I assume that the OP's premise is that tomatoes are unitary in their color, red tomatoes are entirely red, etc. For purposes of thinking about logic, you can certainly take that approach. In which case, it would not be true that a tomato could be both colors at the same time. But, here's my question: so what? This all seems fairly obvious as a syllogism about objects that have unitary properties.

It is rational for me to believe my dog has fleas, IF my dog has fleas.

It is rational for me to believe my dog has no fleas, IF my dog has no fleas.

It is not rational for me to believe my dog has fleas and also has no fleas, at any particular moment, due to the mutually exclusive nature of the two ascribed conditions at a given moment of time.

The temporal aspect of many attributes is key to the logic.

[mtbturtle]

Dave,

X and Y stand in for any propositions, which may or may not be related. Naively, one may think that R(X) and R(Y) imply R(X and Y), where R(Z) means "it is rational for S to believe Z." I want to find counterexamples.

Ususally, terms like X and Y would not stand for propositions. But as it is there is no problem with holding 2 propositions as true as long as they do not contradict each other which as you've phrased most of them such as the tomato being 2 colors are compatible, don't contradict each other so where is the problem?

[evaristegalois]

Yes, Dave, I should have specified that I meant the beliefs to be concurrent, so more accurately R(X) means "S is rational to believe X at time t", which means your "looking at the moon" example doesn't go through. The tomato example, however, does work because colour concepts can be understood to be subjective. I guess the following example would work as well:

X: "one should never use a knife to eat spaghetti"

Y: "one may use a knife to eat spaghetti"

It is rational to believe X, rational to believe Y, but the same agent can't rationally hold both beliefs at the same time.

[mtbturtle]

If there is a contradiction it is not rational to believe both at the same time.

[neuro]

I believe mtb completed the story.

The premises of the whole procedure are incomplete.

- It is rational for S to believe X
- It is rational for S to believe Y

the missing third premise:
option (a): X and Y are compatible
option (b): X and Y are contradictory

a fouth premise (implicit in any logical procedure):
it is rational to simultaneously believe to two compatible items and
it is not rational to simultaneously believe to two contradictory items

conclusion (a): it is rational for S to believe X and Y

conclusion (b): it is not rational for S to believe X and Y

[Percarus]

...

Dave_Oblad...

I rather like the visual trick and intend on using on future forums relating to different topics. Are you able to give me an explanation why the red/pink dots disappear once we fix our attention on the black crosshair. What is the brain chemistry behind it or the retina function process or what not? I would like to know as much as possible.

[Dave_Oblad]

Hello Percarus,

Neuro would be the better person to ask.. I would mostly be offering a guess based on what I know of the brain. It is not an optical Illusion effect created by the eyes. Actually, nothing is as far as I know except possibly color blindness. The Brain processes information from the eyes. It fills in the blanks created by the optic nerve on the eyes. It fills in false color information from the non-color sensitive sensors in the eyes. It creates a Mental Model of what it see's through a series of Filters.
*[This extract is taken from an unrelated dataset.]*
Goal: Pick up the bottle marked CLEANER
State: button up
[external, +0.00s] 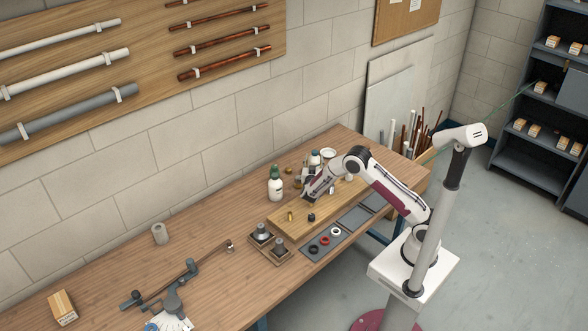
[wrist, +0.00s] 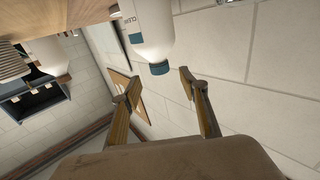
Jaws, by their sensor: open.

One of these filters kills redundant non-changing information.. such as the pinks dots in the periphery portion of the optical input. If everything the eyes see were thrown at the Brains Computer.. it would probably overload or require more resources to process and subtract from more critical thinking. Now if something changes, the filter allows the change through, as it may be important. When the dot turns off, it's a change and is processed. But because it's outside the color sense part of the eye, it is assigned a false color. Best choice (I assume) is the opposite color of what it was. So Red becomes Green and the dots that are not changing are substituted with the background color, so the Red dots disappear.
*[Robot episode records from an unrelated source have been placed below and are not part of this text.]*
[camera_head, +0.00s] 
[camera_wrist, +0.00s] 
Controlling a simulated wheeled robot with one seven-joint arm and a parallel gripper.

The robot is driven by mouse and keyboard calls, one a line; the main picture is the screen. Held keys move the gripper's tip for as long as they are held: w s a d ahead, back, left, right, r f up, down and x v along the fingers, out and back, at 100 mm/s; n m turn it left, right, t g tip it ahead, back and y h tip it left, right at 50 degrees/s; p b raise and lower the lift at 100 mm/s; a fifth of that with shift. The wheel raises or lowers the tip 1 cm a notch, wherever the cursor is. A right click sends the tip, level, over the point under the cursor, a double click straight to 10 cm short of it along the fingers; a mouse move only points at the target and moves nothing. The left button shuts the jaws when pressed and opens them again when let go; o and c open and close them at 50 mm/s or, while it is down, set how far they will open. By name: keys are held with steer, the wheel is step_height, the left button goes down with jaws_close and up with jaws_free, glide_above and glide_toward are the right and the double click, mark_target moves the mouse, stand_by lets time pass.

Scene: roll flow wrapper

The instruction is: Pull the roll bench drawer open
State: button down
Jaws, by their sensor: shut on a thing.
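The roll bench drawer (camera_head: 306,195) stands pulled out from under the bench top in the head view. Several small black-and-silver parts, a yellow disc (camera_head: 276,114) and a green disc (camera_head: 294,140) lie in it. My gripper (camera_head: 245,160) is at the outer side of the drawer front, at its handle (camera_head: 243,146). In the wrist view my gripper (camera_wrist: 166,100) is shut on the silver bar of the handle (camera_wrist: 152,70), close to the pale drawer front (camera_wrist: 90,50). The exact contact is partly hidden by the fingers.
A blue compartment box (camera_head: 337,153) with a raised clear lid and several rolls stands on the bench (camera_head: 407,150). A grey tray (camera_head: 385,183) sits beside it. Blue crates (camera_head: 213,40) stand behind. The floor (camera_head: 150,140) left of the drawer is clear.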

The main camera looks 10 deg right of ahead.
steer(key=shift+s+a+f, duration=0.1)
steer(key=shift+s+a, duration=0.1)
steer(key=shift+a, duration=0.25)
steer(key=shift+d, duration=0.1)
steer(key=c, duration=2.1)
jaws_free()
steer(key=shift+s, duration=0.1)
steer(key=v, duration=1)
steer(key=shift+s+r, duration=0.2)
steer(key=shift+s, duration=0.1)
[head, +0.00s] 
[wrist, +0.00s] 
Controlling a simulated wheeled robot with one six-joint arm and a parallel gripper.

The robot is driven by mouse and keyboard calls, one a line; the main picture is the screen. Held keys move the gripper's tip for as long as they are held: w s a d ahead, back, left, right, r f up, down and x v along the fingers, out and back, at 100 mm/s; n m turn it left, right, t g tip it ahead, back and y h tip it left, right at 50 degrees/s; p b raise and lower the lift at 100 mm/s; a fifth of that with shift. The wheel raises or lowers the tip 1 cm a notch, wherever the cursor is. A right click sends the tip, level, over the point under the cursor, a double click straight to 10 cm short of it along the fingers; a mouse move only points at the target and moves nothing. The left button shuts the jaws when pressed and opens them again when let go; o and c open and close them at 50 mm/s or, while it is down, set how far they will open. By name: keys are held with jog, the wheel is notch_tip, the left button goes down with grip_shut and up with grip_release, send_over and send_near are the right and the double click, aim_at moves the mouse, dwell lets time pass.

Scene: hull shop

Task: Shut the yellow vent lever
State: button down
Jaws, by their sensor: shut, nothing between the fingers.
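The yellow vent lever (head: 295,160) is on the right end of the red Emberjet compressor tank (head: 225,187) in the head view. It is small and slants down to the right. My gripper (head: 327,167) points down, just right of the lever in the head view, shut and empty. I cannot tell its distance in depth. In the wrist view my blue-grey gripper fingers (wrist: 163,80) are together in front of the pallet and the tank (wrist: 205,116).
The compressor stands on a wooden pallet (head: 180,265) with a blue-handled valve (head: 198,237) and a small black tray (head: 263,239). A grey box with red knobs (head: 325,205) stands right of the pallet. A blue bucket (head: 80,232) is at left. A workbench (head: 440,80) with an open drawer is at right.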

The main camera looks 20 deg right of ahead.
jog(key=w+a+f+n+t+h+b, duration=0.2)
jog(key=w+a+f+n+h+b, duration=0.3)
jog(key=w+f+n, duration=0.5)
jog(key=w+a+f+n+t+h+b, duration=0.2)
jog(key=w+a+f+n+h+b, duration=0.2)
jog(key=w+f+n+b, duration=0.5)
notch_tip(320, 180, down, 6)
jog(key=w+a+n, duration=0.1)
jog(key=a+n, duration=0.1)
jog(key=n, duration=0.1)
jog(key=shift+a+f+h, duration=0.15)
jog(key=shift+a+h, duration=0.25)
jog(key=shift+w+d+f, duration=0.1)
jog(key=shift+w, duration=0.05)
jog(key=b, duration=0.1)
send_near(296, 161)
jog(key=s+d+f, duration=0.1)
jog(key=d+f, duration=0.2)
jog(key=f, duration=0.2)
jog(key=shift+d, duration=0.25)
I like this one in particular because it demonstrates how much of what you see is actually synthesized by the Brain as opposed to what is the real input from the eyes.

Anyway, this is my best guess. Drop a line to Neuro, betting his answer is better.

Regards,
Dave :^)

[vivian maxine]

Ok,

R(X): I am looking at the Moon. (True if I believe I am looking at the Moon)
R(Y): I am NOT looking at the Moon. (True if I believe I am NOT looking at the Moon)
R(Z): I am both looking at the Moon and Not looking at the Moon.

I think I am having trouble with the word Believe. Is it the case that Proposition (X or Y) must be true at all times? Or do I merely need to believe them to be true?

Regards,
Dave :^)

What do you mean by "I believe"? If you mean "I think" I am looking at the moon", doesn't the problem lie in not making a positive statement? Either you are or you aren't. Or, do you mean it as you would "believe" a potato is edible - something you absolutely know to be fact.?

It's been years since I've done this but isn't there something wrong with how these are being worded? Something vague? Or something twisted? Perhaps, as you said earlier, two unrelated statements being tied together?. Two contradictory statements? Isn't there something required of each statement to make the syllogism rational? Your syllogism about humans, dolphins and animals has me trying to remember a requirement to make a logical statement.

Several weeks ago, after reading a paradox, I wanted to ask if a paradox involves more than simple logic? If it does, I'll retreat to a quiet corner and listen because I know you know more about this than I do. (Not "I believe you do" but "I know you do".)